▸ EXERCISE DESCRIPTION: What follows are records. Restate all of them word for word.

▸ GIVEN INFORMATION:
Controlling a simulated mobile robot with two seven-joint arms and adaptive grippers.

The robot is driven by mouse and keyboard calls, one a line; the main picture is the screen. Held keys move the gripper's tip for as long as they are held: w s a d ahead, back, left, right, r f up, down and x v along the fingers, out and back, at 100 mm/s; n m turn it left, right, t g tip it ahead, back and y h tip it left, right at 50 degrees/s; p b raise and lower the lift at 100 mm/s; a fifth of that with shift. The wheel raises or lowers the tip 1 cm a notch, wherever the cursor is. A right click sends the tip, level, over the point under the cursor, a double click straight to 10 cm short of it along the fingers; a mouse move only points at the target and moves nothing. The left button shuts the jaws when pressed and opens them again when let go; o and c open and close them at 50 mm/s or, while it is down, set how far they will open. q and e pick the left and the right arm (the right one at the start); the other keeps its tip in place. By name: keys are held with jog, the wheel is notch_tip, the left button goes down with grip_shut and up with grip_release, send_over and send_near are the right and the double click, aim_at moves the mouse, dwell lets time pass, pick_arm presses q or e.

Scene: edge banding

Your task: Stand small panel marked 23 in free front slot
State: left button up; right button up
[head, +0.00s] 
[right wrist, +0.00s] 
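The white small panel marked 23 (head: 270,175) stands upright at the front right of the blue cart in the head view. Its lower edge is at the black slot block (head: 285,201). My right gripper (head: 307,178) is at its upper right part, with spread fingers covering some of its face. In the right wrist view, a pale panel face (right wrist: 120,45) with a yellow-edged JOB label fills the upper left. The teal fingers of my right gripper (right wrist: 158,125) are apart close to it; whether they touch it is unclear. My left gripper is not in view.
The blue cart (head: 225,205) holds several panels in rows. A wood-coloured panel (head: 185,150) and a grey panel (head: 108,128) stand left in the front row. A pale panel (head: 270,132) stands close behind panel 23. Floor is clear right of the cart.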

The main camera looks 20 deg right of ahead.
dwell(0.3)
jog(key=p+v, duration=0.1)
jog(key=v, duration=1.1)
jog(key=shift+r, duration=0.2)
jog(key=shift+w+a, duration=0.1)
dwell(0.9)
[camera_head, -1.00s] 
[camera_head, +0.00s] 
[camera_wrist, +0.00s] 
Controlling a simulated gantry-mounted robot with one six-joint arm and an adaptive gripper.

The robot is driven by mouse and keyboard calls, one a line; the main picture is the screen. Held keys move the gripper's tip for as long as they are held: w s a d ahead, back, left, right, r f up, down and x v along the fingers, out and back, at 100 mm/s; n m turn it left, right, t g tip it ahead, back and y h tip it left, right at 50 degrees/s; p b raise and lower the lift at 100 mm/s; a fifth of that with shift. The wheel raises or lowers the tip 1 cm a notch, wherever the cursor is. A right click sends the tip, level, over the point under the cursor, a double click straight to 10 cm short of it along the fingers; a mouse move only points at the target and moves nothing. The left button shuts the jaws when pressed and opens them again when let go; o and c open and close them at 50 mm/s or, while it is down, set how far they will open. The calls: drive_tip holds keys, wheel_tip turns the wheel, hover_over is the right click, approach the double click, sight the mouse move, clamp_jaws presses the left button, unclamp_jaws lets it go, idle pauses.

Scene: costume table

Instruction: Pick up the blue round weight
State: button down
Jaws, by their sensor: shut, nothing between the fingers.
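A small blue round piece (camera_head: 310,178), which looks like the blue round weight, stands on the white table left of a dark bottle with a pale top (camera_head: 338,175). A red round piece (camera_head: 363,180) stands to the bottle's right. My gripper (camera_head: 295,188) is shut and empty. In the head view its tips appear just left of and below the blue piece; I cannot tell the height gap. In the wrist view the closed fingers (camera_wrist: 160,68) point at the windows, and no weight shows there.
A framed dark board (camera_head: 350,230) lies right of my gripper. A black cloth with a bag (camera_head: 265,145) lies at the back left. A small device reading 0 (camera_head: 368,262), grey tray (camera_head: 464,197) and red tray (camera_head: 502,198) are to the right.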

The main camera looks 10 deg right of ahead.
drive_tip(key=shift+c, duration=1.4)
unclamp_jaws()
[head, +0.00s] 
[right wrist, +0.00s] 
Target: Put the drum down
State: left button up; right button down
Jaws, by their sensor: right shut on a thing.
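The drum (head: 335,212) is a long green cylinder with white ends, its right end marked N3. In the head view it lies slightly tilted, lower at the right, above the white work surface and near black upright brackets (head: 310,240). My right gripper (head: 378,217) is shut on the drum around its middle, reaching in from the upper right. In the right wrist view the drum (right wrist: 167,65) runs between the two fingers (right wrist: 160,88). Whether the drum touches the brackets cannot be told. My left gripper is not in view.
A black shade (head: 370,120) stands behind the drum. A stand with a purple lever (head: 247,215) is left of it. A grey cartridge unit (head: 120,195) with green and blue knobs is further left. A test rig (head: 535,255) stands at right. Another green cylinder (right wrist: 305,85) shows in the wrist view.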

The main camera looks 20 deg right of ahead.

▸ TASK ANSWER:
Controlling a simulated mobile robot with two seven-joint arms and adaptive grippers.

The robot is driven by mouse and keyboard calls, one a line; the main picture is the screen. Held keys move the gripper's tip for as long as they are held: w s a d ahead, back, left, right, r f up, down and x v along the fingers, out and back, at 100 mm/s; n m turn it left, right, t g tip it ahead, back and y h tip it left, right at 50 degrees/s; p b raise and lower the lift at 100 mm/s; a fifth of that with shift. The wheel raises or lowers the tip 1 cm a notch, wherever the cursor is. A right click sends the tip, level, over the point under the cursor, a double click straight to 10 cm short of it along the fingers; a mouse move only points at the target and moves nothing. The left button shuts the jaws when pressed and opens them again when let go; o and c open and close them at 50 mm/s or, while it is down, set how far they will open. q and e pick the left and the right arm (the right one at the start); the other keeps its tip in place. By name: keys are held with jog, the wheel is notch_tip, the left button goes down with grip_shut and up with grip_release, send_over and send_near are the right and the double click, aim_at moves the mouse, dwell lets time pass, pick_arm presses q or e.

Scene: edge banding

Your task: Stand small panel marked 23 in free front slot
State: left button up; right button up
[head, +0.00s] 
[right wrist, +0.00s] 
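The white small panel marked 23 (head: 270,175) stands upright at the front right of the blue cart in the head view. Its lower edge is at the black slot block (head: 285,201). My right gripper (head: 307,178) is at its upper right part, with spread fingers covering some of its face. In the right wrist view, a pale panel face (right wrist: 120,45) with a yellow-edged JOB label fills the upper left. The teal fingers of my right gripper (right wrist: 158,125) are apart close to it; whether they touch it is unclear. My left gripper is not in view.
The blue cart (head: 225,205) holds several panels in rows. A wood-coloured panel (head: 185,150) and a grey panel (head: 108,128) stand left in the front row. A pale panel (head: 270,132) stands close behind panel 23. Floor is clear right of the cart.

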The main camera looks 20 deg right of ahead.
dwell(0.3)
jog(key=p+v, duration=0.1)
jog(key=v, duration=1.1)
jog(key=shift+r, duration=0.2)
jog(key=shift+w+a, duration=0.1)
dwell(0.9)
[camera_head, -1.00s] 
[camera_head, +0.00s] 
[camera_wrist, +0.00s] 
Controlling a simulated gantry-mounted robot with one six-joint arm and an adaptive gripper.

The robot is driven by mouse and keyboard calls, one a line; the main picture is the screen. Held keys move the gripper's tip for as long as they are held: w s a d ahead, back, left, right, r f up, down and x v along the fingers, out and back, at 100 mm/s; n m turn it left, right, t g tip it ahead, back and y h tip it left, right at 50 degrees/s; p b raise and lower the lift at 100 mm/s; a fifth of that with shift. The wheel raises or lowers the tip 1 cm a notch, wherever the cursor is. A right click sends the tip, level, over the point under the cursor, a double click straight to 10 cm short of it along the fingers; a mouse move only points at the target and moves nothing. The left button shuts the jaws when pressed and opens them again when let go; o and c open and close them at 50 mm/s or, while it is down, set how far they will open. The calls: drive_tip holds keys, wheel_tip turns the wheel, hover_over is the right click, approach the double click, sight the mouse move, clamp_jaws presses the left button, unclamp_jaws lets it go, idle pauses.

Scene: costume table

Instruction: Pick up the blue round weight
State: button down
Jaws, by their sensor: shut, nothing between the fingers.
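A small blue round piece (camera_head: 310,178), which looks like the blue round weight, stands on the white table left of a dark bottle with a pale top (camera_head: 338,175). A red round piece (camera_head: 363,180) stands to the bottle's right. My gripper (camera_head: 295,188) is shut and empty. In the head view its tips appear just left of and below the blue piece; I cannot tell the height gap. In the wrist view the closed fingers (camera_wrist: 160,68) point at the windows, and no weight shows there.
A framed dark board (camera_head: 350,230) lies right of my gripper. A black cloth with a bag (camera_head: 265,145) lies at the back left. A small device reading 0 (camera_head: 368,262), grey tray (camera_head: 464,197) and red tray (camera_head: 502,198) are to the right.

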The main camera looks 10 deg right of ahead.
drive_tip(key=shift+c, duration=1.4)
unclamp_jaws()
[head, +0.00s] 
[right wrist, +0.00s] 
Target: Put the drum down
State: left button up; right button down
Jaws, by their sensor: right shut on a thing.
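The drum (head: 335,212) is a long green cylinder with white ends, its right end marked N3. In the head view it lies slightly tilted, lower at the right, above the white work surface and near black upright brackets (head: 310,240). My right gripper (head: 378,217) is shut on the drum around its middle, reaching in from the upper right. In the right wrist view the drum (right wrist: 167,65) runs between the two fingers (right wrist: 160,88). Whether the drum touches the brackets cannot be told. My left gripper is not in view.
A black shade (head: 370,120) stands behind the drum. A stand with a purple lever (head: 247,215) is left of it. A grey cartridge unit (head: 120,195) with green and blue knobs is further left. A test rig (head: 535,255) stands at right. Another green cylinder (right wrist: 305,85) shows in the wrist view.

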The main camera looks 20 deg right of ahead.

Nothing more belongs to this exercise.